Nor was it any kind of judgement on being a single woman. It’s simply my observation as a woman and as a relationship coach.

This is my 9th year coaching relationships and my 25th year diligently and devoutly studying and learning about relationships and what makes them whole and thriving.

And no, sorry a single woman cannot teach about marriage.

This doesn’t make single women wrong, or bad or less than somehow.

This isn’t saying single women should strive to be married and married woman should strive to be single.

I don’t care if you’re married or single.

I am here for single women who are feminine leaders believing in a Higher power who WANT a sacred marriage with a masculine man.

I am not saying you should want this.

I am only speaking to the people who DO want this.

Can single women give helpful advice to their girlfriends? Sure.

Can single women be guided by God to help their spiritual girlfriends? Of course!

But a single woman hasn’t walked in the shoes of a married woman and therefore, no, she cannot teach you how to be a happy, empowered wife.

I am soooo shocked by the unfriending, blocks and attacks LOL.

When I browsed through the 170 + comments, I noticed that very few successfully married women commented. And the ones that are happily married, agreed.

And a LOT of single and divorced women commented – and they commented negatively, sometimes disrespectfully and in a way that was hurtful and demeaning. Like they thought I was attacking them.

I wasn’t, I was simply stating an observation, an opinion and a belief. On MY page.

Why are single women so touchy about this issue? Doesn’t it make you curious?

Byron Katie says, defense is the first act of war. Why are these women ready to wage war over this?

I wasn’t saying single women have no value, but you would think that that’s what I said. Do you think so? I am so interested in your thoughts because I think I discovered something here…

Am I going to be tarred and feathered for telling single women they don’t know how to be a wife? Why?

I think single women with humility agreed. These women are wise.

Many single women didn’t agree but I didn’t hear one valid reason why.

I think I discovered another pocket of deep delusion and mainstream programming that is NOT helping us have holy matrimonies.

This is my opinion.

This is my experience.

I have a right to it.

And it’s not meant for everyone.

It’s meant for single women who want a sacred marriage and who want to be a happy, joyful, thriving, empowered wife with a happy, thriving, joyful empowered husband and a happy, joyful, thriving empowered family.

That’s it, that’s all the end.

If you’re not wanting to create that in your life, this post isn’t for you. Scroll on.

And if you do want to create that, but you think I am attacking you and demeaning you for some reason and/or you think you can learn HOW to create that from your single friends or divorced friends, also scroll on.

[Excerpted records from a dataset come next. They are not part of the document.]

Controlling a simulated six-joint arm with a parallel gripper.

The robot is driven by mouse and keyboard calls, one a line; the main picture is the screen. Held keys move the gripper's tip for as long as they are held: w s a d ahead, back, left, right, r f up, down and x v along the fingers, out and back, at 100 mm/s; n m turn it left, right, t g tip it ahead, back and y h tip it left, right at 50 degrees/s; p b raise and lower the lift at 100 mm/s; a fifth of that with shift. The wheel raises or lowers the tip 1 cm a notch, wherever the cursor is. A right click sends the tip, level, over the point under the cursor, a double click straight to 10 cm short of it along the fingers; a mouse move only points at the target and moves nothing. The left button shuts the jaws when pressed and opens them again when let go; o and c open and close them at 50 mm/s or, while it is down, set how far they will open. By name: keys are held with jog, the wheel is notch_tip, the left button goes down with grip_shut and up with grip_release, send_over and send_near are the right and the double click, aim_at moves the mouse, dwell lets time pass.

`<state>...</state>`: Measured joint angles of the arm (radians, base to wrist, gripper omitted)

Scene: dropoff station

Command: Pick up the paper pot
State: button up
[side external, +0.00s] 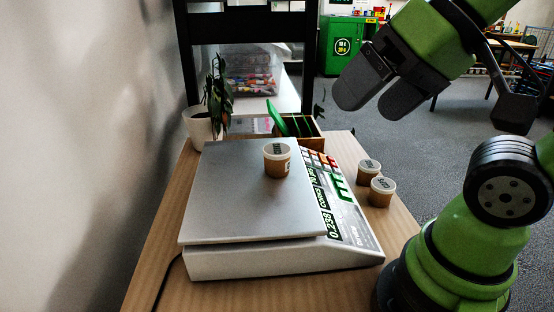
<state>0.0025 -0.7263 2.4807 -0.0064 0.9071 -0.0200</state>
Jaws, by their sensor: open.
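Two similar paper pots stand on the wooden table to the right of the scale, one farther back (367,174) and one nearer (382,193). My gripper (372,102) is raised above and to the right of the pots. Its two dark fingers are apart, with nothing between them. It touches none of the pots.
The scale's sloping keypad and display panel (340,205) lies between the plate and the two table pots. A potted plant (198,125) and an open wooden box with a green lid (299,130) stand behind the scale. A wall (70,150) borders the left.

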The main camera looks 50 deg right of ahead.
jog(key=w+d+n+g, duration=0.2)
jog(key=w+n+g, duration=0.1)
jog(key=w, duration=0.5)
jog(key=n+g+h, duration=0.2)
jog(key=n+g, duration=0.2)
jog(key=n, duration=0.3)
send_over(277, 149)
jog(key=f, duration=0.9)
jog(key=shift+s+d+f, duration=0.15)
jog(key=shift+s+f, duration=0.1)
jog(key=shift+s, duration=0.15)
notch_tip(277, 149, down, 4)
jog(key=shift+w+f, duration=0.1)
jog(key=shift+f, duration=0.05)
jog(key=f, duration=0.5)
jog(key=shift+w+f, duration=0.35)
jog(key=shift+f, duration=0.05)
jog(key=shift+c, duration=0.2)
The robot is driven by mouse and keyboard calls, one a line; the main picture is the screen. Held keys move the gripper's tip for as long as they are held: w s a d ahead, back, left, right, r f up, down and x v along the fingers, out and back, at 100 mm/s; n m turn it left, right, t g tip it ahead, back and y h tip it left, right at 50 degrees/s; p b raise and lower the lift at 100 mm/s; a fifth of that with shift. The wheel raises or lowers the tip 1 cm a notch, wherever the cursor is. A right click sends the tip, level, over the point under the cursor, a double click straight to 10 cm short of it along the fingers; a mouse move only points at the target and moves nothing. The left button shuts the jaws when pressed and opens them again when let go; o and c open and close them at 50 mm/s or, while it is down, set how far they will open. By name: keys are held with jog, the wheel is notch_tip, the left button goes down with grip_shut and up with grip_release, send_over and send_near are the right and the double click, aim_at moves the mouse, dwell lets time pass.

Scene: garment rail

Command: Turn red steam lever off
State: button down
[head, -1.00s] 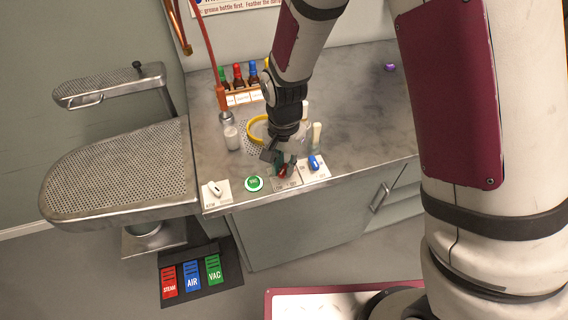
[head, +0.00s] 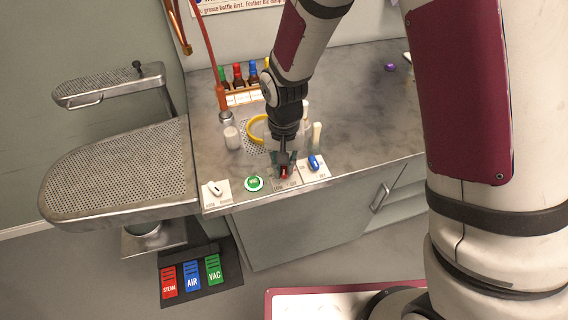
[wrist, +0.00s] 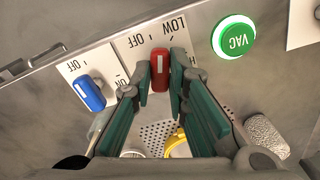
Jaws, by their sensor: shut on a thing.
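The red steam lever (wrist: 160,72) is on a white plate (wrist: 138,42) marked OFF and LOW, with a third label partly hidden. In the wrist view its white-marked end points up, between OFF and LOW. My gripper (wrist: 159,76) is shut on the lever, one green-padded finger on each side. In the head view my gripper (head: 284,168) stands over the counter's front edge, and the red lever (head: 284,173) shows between its fingertips.
A blue lever (head: 314,162) is close on the right and the green VAC button (head: 254,184) on the left.

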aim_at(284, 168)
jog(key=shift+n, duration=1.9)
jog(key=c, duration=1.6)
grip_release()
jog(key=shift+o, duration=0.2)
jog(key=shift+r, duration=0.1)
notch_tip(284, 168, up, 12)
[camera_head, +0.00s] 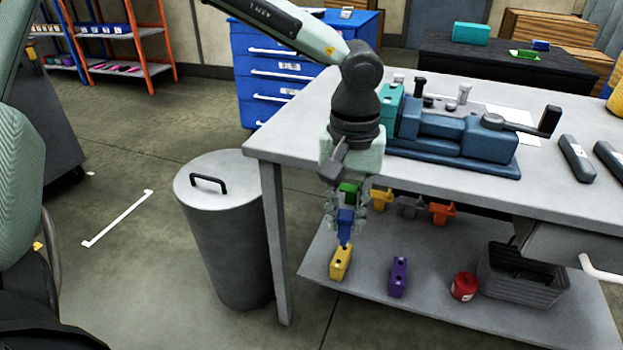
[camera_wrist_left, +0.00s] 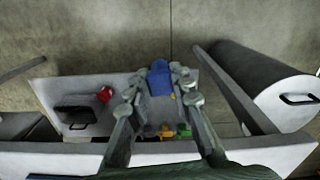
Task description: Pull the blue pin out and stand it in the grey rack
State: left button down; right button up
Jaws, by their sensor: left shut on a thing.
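My left gripper (camera_head: 347,212) reaches down past the table's front edge and is shut on the blue pin (camera_head: 345,224). The pin is roughly upright, and its narrow lower end meets the top of a yellow block (camera_head: 340,264) in the head view. I cannot tell whether the tip is in the block or just above it. The blue pin also shows between the fingers in the left wrist view (camera_wrist_left: 159,80). A small grey holder (camera_head: 410,207) sits below the table edge; I cannot tell whether it is the grey rack. My right gripper is not in view.
Yellow (camera_head: 380,196) and orange (camera_head: 441,212) holders flank the grey one. On the lower shelf (camera_head: 365,288) stand a purple block (camera_head: 398,276), a red can (camera_head: 464,286) and a dark basket (camera_head: 522,277). A bin (camera_head: 222,225) stands left of the table leg.

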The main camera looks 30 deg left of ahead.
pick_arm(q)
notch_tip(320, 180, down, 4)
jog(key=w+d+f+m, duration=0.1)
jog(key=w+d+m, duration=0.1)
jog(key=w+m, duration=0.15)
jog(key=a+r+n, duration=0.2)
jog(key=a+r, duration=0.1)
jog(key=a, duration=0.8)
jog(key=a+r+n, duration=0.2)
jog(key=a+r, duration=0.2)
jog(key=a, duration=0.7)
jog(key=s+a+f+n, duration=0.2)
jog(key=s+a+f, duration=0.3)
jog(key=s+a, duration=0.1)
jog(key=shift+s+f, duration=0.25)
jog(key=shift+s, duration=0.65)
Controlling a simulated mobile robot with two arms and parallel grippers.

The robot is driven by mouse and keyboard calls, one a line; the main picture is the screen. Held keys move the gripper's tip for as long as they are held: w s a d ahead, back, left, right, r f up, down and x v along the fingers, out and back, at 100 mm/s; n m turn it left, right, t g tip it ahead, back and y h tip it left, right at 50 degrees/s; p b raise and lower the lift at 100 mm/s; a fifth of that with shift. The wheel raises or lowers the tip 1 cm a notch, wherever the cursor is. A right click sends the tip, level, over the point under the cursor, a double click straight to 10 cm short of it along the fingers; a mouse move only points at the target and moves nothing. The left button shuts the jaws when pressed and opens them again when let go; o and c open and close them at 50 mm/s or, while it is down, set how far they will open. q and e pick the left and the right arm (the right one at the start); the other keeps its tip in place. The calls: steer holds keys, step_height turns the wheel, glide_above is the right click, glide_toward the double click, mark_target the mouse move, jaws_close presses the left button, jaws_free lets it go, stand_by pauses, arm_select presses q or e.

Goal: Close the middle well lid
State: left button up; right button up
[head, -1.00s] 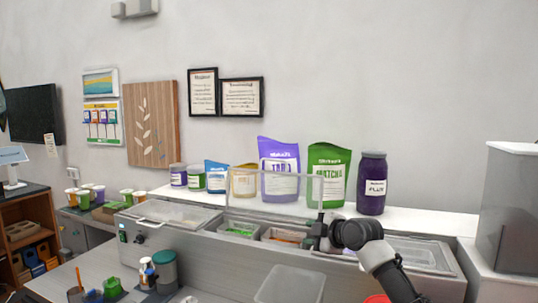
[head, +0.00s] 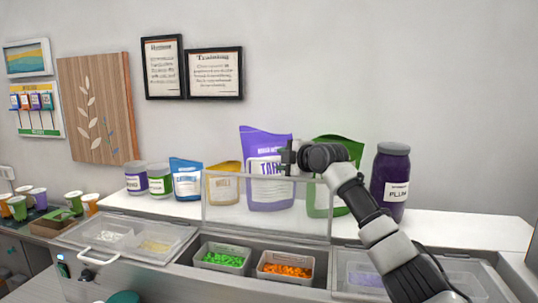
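The middle well lid (head: 235,205) is a clear panel that stands upright at the back of the middle well, so the well is open. Two bins show in the well, one with green pieces (head: 222,259) and one with orange pieces (head: 285,271). My right gripper (head: 287,157) is at the lid's top edge, right of its middle, in front of the purple pouch. Its fingers are small and dark, and I cannot tell whether they touch the lid or how far apart they are. My left gripper is not in view.
The left well lid (head: 125,238) lies shut with a white handle. The right well lid (head: 365,275) also lies flat, partly behind my right arm. A purple pouch (head: 264,190), a green pouch (head: 345,150) and a plum jar (head: 391,180) stand on the shelf behind.

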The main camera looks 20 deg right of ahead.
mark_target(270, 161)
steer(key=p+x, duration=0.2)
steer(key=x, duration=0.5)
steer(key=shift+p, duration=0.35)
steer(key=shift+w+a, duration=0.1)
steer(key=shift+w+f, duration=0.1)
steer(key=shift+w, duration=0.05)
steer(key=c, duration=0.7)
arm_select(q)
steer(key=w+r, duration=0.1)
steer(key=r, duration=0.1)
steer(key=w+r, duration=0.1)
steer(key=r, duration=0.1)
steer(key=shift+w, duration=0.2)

I am not for you.

I hear it again and again how my clients dating for marriage get sidelined by their single girlfriends on THIS topic. Same with their divorced girlfriends.

I frequently coach my clients NOT to follow the advice of these women who are NOT in the arena creating what she’s creating, doing the deep work like she’s doing. This is healthy and helpful for her.

Because:

Would you ask a broke person to teach you how to make money?

Would you ask an unfit person to help you get in shape?

Would you ask a person who has never built a house to build yours?

Would you ask a person who has never written a book to show you how to write yours?

Would you ask a person with no sense of fashion to help you look fashionable?

I think not. I mean there are a gazillion valid examples of this.

So then WHY would you put value on people’s opinions who have not created what you’re creating in YOUR life?

Who have no experience with what you’re working on?

My advice is DON’T. It’s not helpful. It can be destructive.

You can’t fake LIVED experience, you just can’t.

You simply can’t know what you learn by living and doing.